> _Material shown_
-*-

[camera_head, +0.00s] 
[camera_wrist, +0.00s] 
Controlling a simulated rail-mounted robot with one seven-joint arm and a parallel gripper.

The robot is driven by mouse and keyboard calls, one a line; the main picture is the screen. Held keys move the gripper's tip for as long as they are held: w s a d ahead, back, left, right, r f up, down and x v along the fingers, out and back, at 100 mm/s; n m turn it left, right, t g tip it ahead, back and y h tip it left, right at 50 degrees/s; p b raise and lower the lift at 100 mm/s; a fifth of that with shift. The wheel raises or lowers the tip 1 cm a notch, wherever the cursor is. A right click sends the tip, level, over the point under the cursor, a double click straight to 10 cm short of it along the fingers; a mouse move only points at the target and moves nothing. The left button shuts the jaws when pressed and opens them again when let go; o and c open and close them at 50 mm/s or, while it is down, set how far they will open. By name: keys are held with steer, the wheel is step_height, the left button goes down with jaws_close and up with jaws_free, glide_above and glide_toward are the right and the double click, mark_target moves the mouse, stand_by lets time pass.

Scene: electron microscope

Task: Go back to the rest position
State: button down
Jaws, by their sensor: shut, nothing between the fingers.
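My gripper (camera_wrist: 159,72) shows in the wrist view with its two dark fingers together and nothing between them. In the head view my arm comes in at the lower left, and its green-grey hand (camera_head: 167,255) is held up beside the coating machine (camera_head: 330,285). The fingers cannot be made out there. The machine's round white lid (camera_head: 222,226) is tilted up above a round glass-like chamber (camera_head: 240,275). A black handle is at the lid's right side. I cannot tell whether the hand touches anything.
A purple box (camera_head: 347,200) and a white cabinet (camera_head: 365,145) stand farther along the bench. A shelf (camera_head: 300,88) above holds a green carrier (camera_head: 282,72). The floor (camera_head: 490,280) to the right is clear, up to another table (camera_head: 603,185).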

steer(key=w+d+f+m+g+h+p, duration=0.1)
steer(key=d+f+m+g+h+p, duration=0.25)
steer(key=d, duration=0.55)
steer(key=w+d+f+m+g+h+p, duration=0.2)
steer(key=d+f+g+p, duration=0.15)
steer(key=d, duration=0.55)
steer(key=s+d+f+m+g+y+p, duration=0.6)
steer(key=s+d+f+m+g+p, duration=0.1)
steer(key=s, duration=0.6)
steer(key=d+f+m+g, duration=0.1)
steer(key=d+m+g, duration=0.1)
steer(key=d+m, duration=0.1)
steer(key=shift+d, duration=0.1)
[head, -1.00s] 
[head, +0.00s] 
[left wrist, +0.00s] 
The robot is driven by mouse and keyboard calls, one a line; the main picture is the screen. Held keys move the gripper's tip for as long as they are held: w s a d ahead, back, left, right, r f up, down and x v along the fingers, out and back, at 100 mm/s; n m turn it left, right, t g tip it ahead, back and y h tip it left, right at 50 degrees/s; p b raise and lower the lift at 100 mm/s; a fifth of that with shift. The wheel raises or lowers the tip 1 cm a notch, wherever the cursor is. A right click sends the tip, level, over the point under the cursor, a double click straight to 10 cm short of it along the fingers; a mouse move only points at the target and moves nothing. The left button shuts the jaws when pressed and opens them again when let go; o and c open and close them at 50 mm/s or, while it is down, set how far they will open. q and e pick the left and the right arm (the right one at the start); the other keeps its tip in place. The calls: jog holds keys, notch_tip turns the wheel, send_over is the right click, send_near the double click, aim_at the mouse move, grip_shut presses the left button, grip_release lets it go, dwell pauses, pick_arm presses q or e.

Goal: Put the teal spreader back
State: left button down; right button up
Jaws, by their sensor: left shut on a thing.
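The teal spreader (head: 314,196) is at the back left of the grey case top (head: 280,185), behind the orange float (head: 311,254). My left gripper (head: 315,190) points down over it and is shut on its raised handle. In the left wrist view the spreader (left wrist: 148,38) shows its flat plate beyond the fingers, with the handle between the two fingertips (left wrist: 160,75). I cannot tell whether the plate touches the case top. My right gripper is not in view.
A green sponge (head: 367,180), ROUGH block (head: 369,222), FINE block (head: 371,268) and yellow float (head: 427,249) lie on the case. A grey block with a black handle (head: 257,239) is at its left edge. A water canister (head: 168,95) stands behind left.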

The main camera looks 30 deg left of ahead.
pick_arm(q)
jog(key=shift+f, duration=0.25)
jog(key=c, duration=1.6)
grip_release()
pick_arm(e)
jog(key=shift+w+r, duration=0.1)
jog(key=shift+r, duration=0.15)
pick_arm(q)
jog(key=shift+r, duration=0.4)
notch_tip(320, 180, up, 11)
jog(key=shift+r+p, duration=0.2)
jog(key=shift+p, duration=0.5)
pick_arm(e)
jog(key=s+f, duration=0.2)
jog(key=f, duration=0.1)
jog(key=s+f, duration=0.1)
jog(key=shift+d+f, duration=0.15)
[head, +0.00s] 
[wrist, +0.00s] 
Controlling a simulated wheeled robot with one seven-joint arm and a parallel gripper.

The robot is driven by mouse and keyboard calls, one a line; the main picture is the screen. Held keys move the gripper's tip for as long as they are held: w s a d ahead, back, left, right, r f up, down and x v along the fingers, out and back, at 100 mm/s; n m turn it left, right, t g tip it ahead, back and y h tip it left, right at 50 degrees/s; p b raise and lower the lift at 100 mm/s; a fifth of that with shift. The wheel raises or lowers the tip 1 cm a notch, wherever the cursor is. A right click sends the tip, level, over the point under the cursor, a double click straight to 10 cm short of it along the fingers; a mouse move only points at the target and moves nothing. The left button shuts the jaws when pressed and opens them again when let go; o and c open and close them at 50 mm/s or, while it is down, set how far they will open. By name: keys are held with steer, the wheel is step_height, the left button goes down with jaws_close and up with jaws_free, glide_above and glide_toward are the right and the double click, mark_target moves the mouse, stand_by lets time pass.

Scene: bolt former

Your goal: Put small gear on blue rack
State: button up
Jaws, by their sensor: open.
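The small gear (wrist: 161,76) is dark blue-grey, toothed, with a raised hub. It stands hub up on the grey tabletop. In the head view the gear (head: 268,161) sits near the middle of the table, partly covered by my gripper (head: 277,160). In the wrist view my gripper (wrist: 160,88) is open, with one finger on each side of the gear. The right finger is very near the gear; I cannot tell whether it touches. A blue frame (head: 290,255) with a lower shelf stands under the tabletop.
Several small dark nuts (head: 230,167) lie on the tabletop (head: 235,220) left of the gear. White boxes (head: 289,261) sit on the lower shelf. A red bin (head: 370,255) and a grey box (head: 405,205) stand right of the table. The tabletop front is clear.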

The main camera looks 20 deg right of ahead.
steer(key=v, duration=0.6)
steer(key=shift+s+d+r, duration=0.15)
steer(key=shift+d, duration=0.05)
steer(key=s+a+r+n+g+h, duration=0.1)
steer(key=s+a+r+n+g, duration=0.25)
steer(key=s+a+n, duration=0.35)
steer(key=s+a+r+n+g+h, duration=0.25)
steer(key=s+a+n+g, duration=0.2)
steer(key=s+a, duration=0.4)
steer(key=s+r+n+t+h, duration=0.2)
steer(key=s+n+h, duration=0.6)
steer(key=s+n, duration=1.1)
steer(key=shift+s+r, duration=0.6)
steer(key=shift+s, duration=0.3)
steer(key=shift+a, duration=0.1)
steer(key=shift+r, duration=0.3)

-*-

> _Stated goal_
Reproduce each record shown above without altering a single word.

> _Reply to the task_
[camera_head, +0.00s] 
[camera_wrist, +0.00s] 
Controlling a simulated rail-mounted robot with one seven-joint arm and a parallel gripper.

The robot is driven by mouse and keyboard calls, one a line; the main picture is the screen. Held keys move the gripper's tip for as long as they are held: w s a d ahead, back, left, right, r f up, down and x v along the fingers, out and back, at 100 mm/s; n m turn it left, right, t g tip it ahead, back and y h tip it left, right at 50 degrees/s; p b raise and lower the lift at 100 mm/s; a fifth of that with shift. The wheel raises or lowers the tip 1 cm a notch, wherever the cursor is. A right click sends the tip, level, over the point under the cursor, a double click straight to 10 cm short of it along the fingers; a mouse move only points at the target and moves nothing. The left button shuts the jaws when pressed and opens them again when let go; o and c open and close them at 50 mm/s or, while it is down, set how far they will open. By name: keys are held with steer, the wheel is step_height, the left button goes down with jaws_close and up with jaws_free, glide_above and glide_toward are the right and the double click, mark_target moves the mouse, stand_by lets time pass.

Scene: electron microscope

Task: Go back to the rest position
State: button down
Jaws, by their sensor: shut, nothing between the fingers.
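My gripper (camera_wrist: 159,72) shows in the wrist view with its two dark fingers together and nothing between them. In the head view my arm comes in at the lower left, and its green-grey hand (camera_head: 167,255) is held up beside the coating machine (camera_head: 330,285). The fingers cannot be made out there. The machine's round white lid (camera_head: 222,226) is tilted up above a round glass-like chamber (camera_head: 240,275). A black handle is at the lid's right side. I cannot tell whether the hand touches anything.
A purple box (camera_head: 347,200) and a white cabinet (camera_head: 365,145) stand farther along the bench. A shelf (camera_head: 300,88) above holds a green carrier (camera_head: 282,72). The floor (camera_head: 490,280) to the right is clear, up to another table (camera_head: 603,185).

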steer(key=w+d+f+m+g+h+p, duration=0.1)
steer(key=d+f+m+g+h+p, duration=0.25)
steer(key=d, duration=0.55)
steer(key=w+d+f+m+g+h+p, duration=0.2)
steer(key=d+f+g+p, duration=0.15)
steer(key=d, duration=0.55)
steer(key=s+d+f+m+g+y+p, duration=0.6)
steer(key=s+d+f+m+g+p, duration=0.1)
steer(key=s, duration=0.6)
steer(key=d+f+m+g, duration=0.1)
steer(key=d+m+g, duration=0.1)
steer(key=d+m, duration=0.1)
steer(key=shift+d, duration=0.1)
[head, -1.00s] 
[head, +0.00s] 
[left wrist, +0.00s] 
The robot is driven by mouse and keyboard calls, one a line; the main picture is the screen. Held keys move the gripper's tip for as long as they are held: w s a d ahead, back, left, right, r f up, down and x v along the fingers, out and back, at 100 mm/s; n m turn it left, right, t g tip it ahead, back and y h tip it left, right at 50 degrees/s; p b raise and lower the lift at 100 mm/s; a fifth of that with shift. The wheel raises or lowers the tip 1 cm a notch, wherever the cursor is. A right click sends the tip, level, over the point under the cursor, a double click straight to 10 cm short of it along the fingers; a mouse move only points at the target and moves nothing. The left button shuts the jaws when pressed and opens them again when let go; o and c open and close them at 50 mm/s or, while it is down, set how far they will open. q and e pick the left and the right arm (the right one at the start); the other keeps its tip in place. The calls: jog holds keys, notch_tip turns the wheel, send_over is the right click, send_near the double click, aim_at the mouse move, grip_shut presses the left button, grip_release lets it go, dwell pauses, pick_arm presses q or e.

Goal: Put the teal spreader back
State: left button down; right button up
Jaws, by their sensor: left shut on a thing.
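The teal spreader (head: 314,196) is at the back left of the grey case top (head: 280,185), behind the orange float (head: 311,254). My left gripper (head: 315,190) points down over it and is shut on its raised handle. In the left wrist view the spreader (left wrist: 148,38) shows its flat plate beyond the fingers, with the handle between the two fingertips (left wrist: 160,75). I cannot tell whether the plate touches the case top. My right gripper is not in view.
A green sponge (head: 367,180), ROUGH block (head: 369,222), FINE block (head: 371,268) and yellow float (head: 427,249) lie on the case. A grey block with a black handle (head: 257,239) is at its left edge. A water canister (head: 168,95) stands behind left.

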The main camera looks 30 deg left of ahead.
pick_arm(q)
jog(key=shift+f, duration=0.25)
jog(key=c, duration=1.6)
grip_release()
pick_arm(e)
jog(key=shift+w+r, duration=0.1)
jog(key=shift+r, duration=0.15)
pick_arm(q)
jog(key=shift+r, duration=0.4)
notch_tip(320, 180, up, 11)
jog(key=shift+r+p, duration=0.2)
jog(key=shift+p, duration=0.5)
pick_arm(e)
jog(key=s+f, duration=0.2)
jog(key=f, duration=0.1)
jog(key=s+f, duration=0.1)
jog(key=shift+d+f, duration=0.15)
[head, +0.00s] 
[wrist, +0.00s] 
Controlling a simulated wheeled robot with one seven-joint arm and a parallel gripper.

The robot is driven by mouse and keyboard calls, one a line; the main picture is the screen. Held keys move the gripper's tip for as long as they are held: w s a d ahead, back, left, right, r f up, down and x v along the fingers, out and back, at 100 mm/s; n m turn it left, right, t g tip it ahead, back and y h tip it left, right at 50 degrees/s; p b raise and lower the lift at 100 mm/s; a fifth of that with shift. The wheel raises or lowers the tip 1 cm a notch, wherever the cursor is. A right click sends the tip, level, over the point under the cursor, a double click straight to 10 cm short of it along the fingers; a mouse move only points at the target and moves nothing. The left button shuts the jaws when pressed and opens them again when let go; o and c open and close them at 50 mm/s or, while it is down, set how far they will open. By name: keys are held with steer, the wheel is step_height, the left button goes down with jaws_close and up with jaws_free, glide_above and glide_toward are the right and the double click, mark_target moves the mouse, stand_by lets time pass.

Scene: bolt former

Your goal: Put small gear on blue rack
State: button up
Jaws, by their sensor: open.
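The small gear (wrist: 161,76) is dark blue-grey, toothed, with a raised hub. It stands hub up on the grey tabletop. In the head view the gear (head: 268,161) sits near the middle of the table, partly covered by my gripper (head: 277,160). In the wrist view my gripper (wrist: 160,88) is open, with one finger on each side of the gear. The right finger is very near the gear; I cannot tell whether it touches. A blue frame (head: 290,255) with a lower shelf stands under the tabletop.
Several small dark nuts (head: 230,167) lie on the tabletop (head: 235,220) left of the gear. White boxes (head: 289,261) sit on the lower shelf. A red bin (head: 370,255) and a grey box (head: 405,205) stand right of the table. The tabletop front is clear.

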The main camera looks 20 deg right of ahead.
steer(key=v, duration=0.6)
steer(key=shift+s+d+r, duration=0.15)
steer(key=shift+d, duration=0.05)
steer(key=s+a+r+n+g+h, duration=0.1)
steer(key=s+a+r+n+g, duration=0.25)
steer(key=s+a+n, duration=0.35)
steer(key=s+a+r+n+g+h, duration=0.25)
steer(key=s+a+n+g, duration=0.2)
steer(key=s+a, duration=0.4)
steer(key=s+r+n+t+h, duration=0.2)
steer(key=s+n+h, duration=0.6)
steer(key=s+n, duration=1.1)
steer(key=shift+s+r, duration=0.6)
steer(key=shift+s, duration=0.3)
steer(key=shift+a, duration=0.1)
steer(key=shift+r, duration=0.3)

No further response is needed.